Rick, what are your thoughts looking back on how Desal Alternatives communicated with the public?
RL: For me, the thing I don’t feel I really explained that much in public is that I think our society is heading for a cliff, and that we need to do a lot of things, but one would be to examine very closely any new technology that comes along before we decide to use it. To think about if that’s really where we want to go. Desal is not, to me, just another option that’s benign. As insignificant as desal is in terms of household energy use, the fact is that it sets us forth on a path of energy intensive ways to provide us with water.

Why do the event?
RL: The [NVC’s] Transformative Communication group has been looking for a way to make this sort of communication relevant in terms of not just families and the workplace but also in the larger society, so this is a great way to do that.

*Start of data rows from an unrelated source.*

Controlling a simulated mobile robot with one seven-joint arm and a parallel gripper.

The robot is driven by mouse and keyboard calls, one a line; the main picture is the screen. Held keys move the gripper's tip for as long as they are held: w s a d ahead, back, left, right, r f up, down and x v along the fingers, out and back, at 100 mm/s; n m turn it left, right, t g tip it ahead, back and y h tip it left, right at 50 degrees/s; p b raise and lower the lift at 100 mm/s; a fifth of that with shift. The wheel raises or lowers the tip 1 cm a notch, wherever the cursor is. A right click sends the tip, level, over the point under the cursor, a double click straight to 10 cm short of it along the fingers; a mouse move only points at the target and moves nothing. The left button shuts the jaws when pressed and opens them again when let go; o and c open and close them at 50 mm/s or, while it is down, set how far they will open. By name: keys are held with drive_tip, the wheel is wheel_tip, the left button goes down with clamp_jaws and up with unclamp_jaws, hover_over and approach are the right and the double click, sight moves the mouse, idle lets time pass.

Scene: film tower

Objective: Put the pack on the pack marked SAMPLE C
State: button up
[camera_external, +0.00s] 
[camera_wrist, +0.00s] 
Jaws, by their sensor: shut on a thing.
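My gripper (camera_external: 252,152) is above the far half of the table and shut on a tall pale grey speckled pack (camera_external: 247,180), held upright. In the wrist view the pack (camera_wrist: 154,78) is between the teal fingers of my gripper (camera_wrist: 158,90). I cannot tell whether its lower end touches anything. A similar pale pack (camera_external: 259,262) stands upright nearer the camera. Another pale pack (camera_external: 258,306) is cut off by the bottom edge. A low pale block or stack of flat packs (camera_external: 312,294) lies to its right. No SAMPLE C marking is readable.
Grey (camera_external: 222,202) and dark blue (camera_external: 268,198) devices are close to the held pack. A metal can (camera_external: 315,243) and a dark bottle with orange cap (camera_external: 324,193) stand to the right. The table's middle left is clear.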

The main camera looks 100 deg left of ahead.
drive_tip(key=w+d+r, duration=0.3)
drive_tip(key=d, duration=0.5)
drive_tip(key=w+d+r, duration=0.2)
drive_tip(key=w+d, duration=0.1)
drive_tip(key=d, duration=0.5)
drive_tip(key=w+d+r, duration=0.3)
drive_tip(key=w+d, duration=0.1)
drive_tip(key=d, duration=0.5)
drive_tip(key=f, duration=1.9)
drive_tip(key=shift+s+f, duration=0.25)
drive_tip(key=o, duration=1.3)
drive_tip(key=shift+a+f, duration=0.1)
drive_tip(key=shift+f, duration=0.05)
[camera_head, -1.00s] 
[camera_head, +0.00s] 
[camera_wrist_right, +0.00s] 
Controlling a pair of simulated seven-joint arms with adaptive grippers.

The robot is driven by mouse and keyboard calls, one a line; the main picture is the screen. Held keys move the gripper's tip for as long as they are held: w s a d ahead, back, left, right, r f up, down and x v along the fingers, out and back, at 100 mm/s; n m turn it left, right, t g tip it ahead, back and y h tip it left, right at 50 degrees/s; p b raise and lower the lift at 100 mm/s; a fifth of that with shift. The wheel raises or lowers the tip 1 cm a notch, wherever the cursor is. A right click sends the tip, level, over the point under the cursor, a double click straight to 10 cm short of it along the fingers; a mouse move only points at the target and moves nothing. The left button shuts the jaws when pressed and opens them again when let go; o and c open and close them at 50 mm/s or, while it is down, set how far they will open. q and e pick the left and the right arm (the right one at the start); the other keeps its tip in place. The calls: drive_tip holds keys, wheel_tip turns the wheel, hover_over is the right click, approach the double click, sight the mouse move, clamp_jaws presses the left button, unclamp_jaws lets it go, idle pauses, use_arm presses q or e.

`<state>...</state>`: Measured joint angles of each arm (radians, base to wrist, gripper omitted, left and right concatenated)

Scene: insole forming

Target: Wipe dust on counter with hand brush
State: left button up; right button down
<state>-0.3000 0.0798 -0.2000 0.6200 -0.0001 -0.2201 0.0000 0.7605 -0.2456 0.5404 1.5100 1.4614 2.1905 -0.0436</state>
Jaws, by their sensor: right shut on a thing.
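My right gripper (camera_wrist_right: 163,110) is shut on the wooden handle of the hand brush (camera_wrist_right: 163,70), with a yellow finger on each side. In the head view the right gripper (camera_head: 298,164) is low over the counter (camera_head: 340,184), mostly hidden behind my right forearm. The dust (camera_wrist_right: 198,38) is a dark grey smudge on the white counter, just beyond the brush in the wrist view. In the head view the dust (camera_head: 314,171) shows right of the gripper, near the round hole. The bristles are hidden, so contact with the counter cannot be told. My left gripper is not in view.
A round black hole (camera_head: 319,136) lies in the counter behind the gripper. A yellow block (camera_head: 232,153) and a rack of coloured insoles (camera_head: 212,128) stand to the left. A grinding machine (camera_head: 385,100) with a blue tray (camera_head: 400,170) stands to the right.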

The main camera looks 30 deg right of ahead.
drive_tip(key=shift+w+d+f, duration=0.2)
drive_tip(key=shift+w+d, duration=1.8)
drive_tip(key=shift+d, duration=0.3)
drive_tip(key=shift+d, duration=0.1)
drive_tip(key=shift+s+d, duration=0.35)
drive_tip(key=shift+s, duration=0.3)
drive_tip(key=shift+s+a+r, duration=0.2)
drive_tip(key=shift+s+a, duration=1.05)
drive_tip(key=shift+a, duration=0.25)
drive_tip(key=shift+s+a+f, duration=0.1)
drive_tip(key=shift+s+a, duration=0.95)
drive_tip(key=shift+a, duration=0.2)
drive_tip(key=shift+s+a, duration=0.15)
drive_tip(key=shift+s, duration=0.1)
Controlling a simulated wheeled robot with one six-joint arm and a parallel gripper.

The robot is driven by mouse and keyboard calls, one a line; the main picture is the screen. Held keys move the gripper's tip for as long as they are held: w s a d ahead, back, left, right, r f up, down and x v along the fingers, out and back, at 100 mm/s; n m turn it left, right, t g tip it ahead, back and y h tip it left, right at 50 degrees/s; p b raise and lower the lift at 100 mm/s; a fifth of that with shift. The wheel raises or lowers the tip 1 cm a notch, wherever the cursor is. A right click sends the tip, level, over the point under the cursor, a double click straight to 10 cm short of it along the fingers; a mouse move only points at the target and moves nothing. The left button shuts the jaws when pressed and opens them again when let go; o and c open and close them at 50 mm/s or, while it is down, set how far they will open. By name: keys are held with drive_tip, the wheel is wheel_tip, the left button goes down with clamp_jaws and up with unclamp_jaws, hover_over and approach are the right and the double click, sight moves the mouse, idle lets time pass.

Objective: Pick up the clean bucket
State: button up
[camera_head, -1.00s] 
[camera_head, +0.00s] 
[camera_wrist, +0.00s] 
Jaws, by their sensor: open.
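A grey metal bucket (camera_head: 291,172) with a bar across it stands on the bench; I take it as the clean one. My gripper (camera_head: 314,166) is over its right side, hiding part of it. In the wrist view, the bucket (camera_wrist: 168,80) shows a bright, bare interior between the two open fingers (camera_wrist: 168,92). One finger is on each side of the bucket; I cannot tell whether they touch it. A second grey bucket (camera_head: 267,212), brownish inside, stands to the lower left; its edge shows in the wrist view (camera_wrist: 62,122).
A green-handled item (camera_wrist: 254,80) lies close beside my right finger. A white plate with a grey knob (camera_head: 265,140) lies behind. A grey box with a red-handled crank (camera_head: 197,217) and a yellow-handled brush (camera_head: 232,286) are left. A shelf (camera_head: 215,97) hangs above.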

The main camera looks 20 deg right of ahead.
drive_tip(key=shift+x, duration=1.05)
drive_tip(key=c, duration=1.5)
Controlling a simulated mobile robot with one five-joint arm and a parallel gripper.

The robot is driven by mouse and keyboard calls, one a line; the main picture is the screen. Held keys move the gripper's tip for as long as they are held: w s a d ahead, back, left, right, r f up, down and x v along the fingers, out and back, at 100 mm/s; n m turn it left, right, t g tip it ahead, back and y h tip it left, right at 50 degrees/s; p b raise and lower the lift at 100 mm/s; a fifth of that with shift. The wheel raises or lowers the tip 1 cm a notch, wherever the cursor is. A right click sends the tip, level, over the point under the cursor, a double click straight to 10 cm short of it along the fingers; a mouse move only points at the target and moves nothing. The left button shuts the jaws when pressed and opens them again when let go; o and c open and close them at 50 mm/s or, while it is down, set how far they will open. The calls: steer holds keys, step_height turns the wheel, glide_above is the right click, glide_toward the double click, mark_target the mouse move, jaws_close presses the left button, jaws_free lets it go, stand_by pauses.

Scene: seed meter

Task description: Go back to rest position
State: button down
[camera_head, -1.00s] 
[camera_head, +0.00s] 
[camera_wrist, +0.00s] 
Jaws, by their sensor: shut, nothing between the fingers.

MR: I’ve perceived that, in general, within the progressive community there is a tendency to go at one another’s throats rather than fix problems. Anybody who is taking an issue on should think about how to communicate about it in ways that don’t destroy our community. That’s why I was interested in participating.

Are there other problems in Santa Cruz that you think would benefit from nonviolent communication?
MR: The issue of violence and public safety that’s being debated hugely right now is another example where people have a tendency to quickly take [the side of] one extreme. There’s a lot of room for nonviolent communication on that issue as the community goes through this process.


Conflict Improv takes place 6:30-8:30 p.m. on Sunday, Sept. 29 at the Quaker Meeting House Main Hall, 225 Rooney St., Santa Cruz. Free admission. In addition to Rotkin and Longinotti’s presentation, Nonviolent Santa Cruz teachers will engage in conflict role plays based on audience suggestions.